New Zealand has long since been a place that valued that sense of looking out for each other and giving everyone a fair go. It’s a quality that defines us as a nation - from the Treaty of Waitangi through to our commitment to things like a public health system and quality education for all. We are also a country of innovation - the piece of number 8 wire speaks of a ‘can do’ attitude that sees us as a nation that has produced people who have been top of their profession or field of discovery.
This year has three significant anniversaries for me. I have just turned 50 years of age; in November it will be 10 years since I married my husband and in October, 20 years since I was elected to Parliament.
This has led me to reflect on many aspects of my life and the choices I have made. I had a phone call from a friend this morning, who asked me if I was depressed about what the Press wrote about my spending as a Minister, and I said no, but I was disappointed because I had specifically said to the journalist that it was important that these stories gave a full account of such issues, because it can look quite misleading.
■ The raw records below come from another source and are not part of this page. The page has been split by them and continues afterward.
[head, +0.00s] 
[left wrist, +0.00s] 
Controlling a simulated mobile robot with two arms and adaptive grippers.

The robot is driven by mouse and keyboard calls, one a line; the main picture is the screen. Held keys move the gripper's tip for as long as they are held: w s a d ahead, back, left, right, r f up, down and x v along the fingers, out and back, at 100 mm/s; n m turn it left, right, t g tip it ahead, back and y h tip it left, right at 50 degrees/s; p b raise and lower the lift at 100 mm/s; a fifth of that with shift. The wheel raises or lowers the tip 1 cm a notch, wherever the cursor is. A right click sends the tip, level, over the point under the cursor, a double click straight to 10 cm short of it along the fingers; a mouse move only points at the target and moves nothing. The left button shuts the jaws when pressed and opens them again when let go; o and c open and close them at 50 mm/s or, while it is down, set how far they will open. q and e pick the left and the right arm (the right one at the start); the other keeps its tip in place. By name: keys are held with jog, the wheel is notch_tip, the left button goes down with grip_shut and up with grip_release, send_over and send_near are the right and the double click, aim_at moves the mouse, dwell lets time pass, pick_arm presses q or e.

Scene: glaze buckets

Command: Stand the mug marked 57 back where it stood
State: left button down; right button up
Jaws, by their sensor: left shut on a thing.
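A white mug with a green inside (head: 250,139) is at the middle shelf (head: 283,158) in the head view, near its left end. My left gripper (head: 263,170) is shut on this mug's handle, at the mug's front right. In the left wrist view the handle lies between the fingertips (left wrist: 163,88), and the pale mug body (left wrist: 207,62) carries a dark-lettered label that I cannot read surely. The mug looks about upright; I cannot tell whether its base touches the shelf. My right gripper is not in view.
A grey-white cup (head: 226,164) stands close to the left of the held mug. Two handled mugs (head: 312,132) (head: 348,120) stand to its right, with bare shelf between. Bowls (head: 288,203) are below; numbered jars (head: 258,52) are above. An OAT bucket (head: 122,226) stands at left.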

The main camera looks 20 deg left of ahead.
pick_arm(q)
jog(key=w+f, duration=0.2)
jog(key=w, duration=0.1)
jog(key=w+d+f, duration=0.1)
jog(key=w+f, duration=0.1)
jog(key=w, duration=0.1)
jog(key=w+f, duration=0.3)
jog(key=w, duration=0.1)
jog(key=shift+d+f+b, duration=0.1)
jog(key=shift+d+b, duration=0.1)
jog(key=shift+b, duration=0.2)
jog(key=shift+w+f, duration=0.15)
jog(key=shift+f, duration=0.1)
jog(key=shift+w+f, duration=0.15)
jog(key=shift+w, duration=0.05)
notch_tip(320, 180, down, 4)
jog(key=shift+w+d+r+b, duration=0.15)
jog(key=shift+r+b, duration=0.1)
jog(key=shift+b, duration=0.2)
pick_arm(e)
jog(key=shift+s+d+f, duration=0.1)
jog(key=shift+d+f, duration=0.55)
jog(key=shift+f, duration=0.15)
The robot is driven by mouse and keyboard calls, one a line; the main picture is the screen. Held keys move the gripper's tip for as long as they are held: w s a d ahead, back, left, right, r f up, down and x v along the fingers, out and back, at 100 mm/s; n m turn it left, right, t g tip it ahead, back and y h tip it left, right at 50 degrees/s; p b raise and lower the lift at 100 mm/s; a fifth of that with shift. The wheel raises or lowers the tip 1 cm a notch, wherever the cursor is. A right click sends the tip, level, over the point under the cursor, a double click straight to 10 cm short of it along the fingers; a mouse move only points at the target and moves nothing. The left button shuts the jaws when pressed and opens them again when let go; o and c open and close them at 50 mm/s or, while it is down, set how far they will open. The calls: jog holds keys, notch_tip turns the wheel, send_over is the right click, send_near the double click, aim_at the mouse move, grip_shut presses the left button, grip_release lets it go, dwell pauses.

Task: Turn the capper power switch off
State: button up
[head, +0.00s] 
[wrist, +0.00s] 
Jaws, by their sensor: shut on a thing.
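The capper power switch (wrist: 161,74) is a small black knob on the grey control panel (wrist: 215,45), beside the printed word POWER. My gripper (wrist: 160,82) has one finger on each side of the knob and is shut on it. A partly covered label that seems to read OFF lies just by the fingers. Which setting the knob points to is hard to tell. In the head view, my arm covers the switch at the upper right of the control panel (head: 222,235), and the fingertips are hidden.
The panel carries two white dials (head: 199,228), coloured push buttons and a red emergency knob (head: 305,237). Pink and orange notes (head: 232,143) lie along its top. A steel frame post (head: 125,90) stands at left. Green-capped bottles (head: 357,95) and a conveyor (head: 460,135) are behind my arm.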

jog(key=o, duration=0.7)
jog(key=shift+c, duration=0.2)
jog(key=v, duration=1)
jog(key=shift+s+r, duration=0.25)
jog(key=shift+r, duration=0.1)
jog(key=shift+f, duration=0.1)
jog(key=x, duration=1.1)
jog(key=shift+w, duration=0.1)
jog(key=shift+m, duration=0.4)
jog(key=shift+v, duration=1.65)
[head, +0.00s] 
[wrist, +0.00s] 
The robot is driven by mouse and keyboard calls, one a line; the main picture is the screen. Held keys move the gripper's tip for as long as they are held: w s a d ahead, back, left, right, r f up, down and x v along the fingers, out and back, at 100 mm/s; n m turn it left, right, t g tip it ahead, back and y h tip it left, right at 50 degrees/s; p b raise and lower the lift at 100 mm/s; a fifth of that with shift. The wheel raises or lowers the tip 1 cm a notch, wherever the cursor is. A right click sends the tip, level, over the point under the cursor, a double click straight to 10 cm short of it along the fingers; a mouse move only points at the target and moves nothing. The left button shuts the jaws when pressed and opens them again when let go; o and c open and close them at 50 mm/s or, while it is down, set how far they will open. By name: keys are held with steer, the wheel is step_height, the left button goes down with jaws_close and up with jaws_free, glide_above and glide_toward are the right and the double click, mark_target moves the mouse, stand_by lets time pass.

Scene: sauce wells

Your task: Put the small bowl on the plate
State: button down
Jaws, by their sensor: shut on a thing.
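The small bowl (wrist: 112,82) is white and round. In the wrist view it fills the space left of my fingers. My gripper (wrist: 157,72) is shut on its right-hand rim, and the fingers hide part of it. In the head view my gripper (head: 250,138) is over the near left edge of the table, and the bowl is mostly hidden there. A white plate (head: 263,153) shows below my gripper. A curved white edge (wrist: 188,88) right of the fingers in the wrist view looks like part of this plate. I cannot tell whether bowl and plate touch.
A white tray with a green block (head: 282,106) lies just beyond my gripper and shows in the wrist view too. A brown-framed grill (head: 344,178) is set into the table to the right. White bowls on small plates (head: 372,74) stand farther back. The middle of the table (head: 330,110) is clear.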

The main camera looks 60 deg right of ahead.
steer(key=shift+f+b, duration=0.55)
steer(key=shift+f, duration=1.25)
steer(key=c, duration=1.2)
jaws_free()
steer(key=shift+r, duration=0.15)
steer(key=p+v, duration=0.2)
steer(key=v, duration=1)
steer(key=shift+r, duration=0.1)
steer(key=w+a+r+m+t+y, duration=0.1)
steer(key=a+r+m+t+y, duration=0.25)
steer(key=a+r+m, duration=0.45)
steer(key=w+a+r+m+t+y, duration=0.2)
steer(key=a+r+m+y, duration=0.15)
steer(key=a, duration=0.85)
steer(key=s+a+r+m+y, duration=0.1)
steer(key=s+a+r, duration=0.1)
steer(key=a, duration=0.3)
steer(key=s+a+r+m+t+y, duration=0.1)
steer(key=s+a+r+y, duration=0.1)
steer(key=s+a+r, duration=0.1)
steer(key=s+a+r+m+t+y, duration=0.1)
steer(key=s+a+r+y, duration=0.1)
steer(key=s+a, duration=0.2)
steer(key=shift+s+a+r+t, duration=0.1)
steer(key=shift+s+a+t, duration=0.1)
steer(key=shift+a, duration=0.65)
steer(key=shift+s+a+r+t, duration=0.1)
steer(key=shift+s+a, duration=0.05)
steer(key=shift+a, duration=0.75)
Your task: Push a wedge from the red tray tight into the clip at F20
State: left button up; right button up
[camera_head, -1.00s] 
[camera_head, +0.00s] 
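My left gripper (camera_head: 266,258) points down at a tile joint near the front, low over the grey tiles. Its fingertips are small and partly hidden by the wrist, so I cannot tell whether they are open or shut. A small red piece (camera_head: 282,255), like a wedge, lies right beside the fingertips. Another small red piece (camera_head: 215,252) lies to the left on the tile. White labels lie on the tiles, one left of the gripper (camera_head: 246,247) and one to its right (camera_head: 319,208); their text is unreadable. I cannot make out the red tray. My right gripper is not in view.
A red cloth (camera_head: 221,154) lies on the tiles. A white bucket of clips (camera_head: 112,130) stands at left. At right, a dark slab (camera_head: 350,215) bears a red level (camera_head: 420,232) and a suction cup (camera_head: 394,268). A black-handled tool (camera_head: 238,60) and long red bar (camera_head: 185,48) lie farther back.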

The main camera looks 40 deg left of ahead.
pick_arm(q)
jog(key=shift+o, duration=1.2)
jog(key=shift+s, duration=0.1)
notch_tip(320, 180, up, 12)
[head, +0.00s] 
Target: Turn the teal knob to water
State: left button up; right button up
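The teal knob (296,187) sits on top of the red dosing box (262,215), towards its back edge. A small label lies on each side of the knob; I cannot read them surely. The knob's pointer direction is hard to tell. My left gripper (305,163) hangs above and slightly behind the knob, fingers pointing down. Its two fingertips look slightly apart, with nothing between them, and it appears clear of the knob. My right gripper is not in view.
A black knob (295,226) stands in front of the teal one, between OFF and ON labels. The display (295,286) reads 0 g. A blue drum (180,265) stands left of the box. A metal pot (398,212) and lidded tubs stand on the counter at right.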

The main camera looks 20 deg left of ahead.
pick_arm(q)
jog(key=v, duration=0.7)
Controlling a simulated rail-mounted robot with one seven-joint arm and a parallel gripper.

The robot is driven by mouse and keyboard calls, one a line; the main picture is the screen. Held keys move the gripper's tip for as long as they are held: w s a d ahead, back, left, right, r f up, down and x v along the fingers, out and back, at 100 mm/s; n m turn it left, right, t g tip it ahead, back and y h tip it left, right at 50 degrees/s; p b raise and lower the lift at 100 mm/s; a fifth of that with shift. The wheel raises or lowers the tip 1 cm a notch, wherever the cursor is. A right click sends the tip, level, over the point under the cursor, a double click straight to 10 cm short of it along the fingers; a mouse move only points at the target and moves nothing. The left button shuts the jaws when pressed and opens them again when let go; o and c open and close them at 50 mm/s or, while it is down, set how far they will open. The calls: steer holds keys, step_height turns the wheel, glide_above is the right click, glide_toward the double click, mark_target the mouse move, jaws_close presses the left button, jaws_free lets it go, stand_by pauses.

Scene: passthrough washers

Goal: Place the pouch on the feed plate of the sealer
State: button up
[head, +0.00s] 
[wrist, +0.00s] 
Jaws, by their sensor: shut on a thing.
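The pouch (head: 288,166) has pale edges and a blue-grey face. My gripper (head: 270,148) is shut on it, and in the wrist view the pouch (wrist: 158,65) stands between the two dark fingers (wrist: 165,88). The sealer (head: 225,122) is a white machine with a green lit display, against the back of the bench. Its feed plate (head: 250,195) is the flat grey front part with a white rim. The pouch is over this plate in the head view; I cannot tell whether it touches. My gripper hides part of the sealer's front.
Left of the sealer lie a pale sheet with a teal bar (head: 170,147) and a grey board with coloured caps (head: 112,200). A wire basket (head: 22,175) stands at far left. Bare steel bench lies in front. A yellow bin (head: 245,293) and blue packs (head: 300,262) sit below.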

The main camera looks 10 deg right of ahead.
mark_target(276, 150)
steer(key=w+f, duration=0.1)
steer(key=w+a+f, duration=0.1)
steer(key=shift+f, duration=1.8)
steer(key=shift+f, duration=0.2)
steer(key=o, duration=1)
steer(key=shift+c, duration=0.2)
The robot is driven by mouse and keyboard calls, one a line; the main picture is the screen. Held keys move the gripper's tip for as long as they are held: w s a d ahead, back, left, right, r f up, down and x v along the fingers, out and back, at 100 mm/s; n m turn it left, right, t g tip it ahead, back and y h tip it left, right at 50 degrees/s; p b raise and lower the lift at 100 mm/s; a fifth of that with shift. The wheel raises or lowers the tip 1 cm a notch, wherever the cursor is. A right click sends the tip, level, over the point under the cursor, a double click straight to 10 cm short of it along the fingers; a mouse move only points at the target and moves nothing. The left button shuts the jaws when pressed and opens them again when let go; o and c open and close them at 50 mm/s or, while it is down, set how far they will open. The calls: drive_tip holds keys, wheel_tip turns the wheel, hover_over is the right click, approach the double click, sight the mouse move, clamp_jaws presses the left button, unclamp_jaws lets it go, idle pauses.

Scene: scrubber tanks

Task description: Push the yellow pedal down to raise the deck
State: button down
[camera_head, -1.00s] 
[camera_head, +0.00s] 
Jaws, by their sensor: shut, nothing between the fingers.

I was disappointed that she deliberately chose the course of action that she did.
I said to my friend, I am giving a speech this morning and I am going to explain exactly what has happened, but then I thought better of that because what has happened to me pales into insignificance against the effect the Minister of Social Development’s disclosure of two women’s DPB and other payments had on their lives and on the lives of many other beneficiaries. The vitriol that that inspired was a disgrace and nothing like the New Zealand I grew up in. I was a teenager in the 1970s when the DPB was first introduced and I know what a difference it made to the lives of those who had stayed trapped in violent relationships for the sake of the children, not knowing how much harm could be done to the children anyway. People like this Minister talk about welfare dependence, when it has been the path to independence for so many.
I wrote to the Minister last year after I was approached by a constituent, who was on an invalid’s benefit, but who felt keenly the impact of the beneficiary-bashing the Minister’s release inspired. This is what I wrote:
Dear Minister
I have had a meeting with a constituent who wanted to express his concerns about your actions in releasing information about people on single parent benefits which resulted in public odium being poured on all people on benefits. I undertook to write to you so that you could get a sense of the impact of your actions and also to give you an opportunity to explain to my constituent why you did what you did and whether you have anything you would like to say to him about the impact the public response has had on him. He asked me not to give you his details or any identifying characteristics as he does not want his personal circumstances in the public arena.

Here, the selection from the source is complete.